Byrum and Foster are co-chairs of the university's presidential search committee, which has been charged with finding candidates to replace Interim President John Engler.
The former Republican Michigan governor took over at MSU in February after Lou Anna Simon resigned in the wake of the Larry Nassar scandal.
Nassar initially denied accusations of sexually abusing woman and girls, then admitted to the sexual abuse, along with possessing 37,000 images of child pornography. He is serving one of three prison terms at Coleman II United States Penitentiary, a high-security prison in Sumterville, Florida, near Orlando.
In January, Ingham County Judge Rosemarie Aquilina handed Nassar a 40-175 year prison sentence. It was one of three sentences that judges would give Nassar for his crimes.
The committee was formed in August to find Engler's replacement.
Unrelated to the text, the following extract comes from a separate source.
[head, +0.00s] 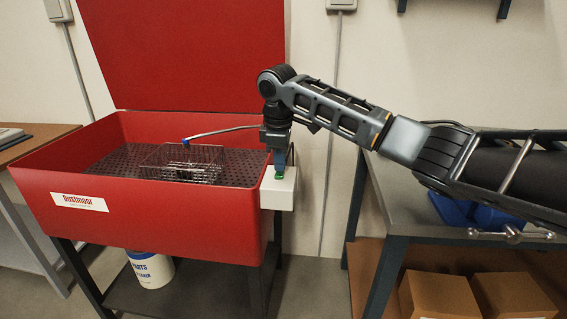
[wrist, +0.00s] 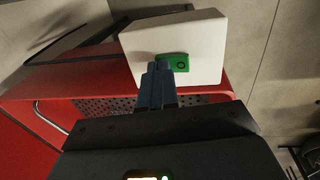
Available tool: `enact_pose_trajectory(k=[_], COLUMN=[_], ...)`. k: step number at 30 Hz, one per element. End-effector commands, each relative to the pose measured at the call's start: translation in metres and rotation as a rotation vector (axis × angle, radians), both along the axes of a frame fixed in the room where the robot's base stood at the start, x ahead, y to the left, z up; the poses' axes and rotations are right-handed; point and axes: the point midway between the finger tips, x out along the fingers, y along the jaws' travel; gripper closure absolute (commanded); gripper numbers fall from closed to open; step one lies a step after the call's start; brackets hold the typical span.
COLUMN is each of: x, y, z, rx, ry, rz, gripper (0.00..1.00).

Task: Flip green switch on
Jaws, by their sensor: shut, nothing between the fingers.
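The green switch (wrist: 177,62) sits on the face of a white box (wrist: 203,37) in the wrist view. An "O" mark shows on its right part; its left part is partly hidden behind my fingers. In the head view the green switch (head: 279,176) is on top of the white box (head: 277,194), fixed to the right side of the red parts washer (head: 150,225). My gripper (head: 279,163) points down at the switch, its fingertips at or very near it. In the wrist view my gripper (wrist: 163,68) is shut with nothing between the fingers. Contact cannot be told for certain.
The washer's red lid (head: 190,50) stands open behind the basin. A wire basket (head: 183,163) and a blue-tipped hose (head: 215,132) are in the basin. A grey workbench (head: 400,205) stands to the right, with cardboard boxes (head: 438,295) below. A white bucket (head: 151,268) is under the washer.

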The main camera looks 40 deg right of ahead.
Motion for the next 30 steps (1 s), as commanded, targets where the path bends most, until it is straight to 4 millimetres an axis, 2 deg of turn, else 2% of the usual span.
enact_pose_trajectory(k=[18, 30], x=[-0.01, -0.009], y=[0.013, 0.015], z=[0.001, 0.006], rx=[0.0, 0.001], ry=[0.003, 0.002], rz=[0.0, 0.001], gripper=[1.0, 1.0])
The panel serves an advisory role to the board of trustees, which will elect the university's president.
The decision to keep the search confidential means candidates will be interviewed privately. It's a practice followed by many other schools, including the University of Michigan, which kept its list of candidates under wraps until the Board of Regents named Mark Schlissel, then the provost of Brown University, as president in January 2014.
The search for MSU's next permanent leader comes as the university has faced backlash over its response to Nassar's victims.
John Manly, an attorney who represents many of the women who sued MSU and other institutions over Nassar's abuse, blasted the committee's decision to keep the search confidential on Twitter.
"Michigan State University. It’s current mission: Destroying public trust one press release at a time," he tweeted.
Byrum and Foster said the committee continues to make steady progress and has begun accepting confidential nominations through the search firm helping in the process, Storbeck/Pimentel & Associates.
Furthermore, they thanked the MSU committee for submitting comments about the search in 22 campus input sessions.
"These comments are valued and will play a critical role in the search committee’s deliberations," they said.
Notes from the sessions are available on the committee's website.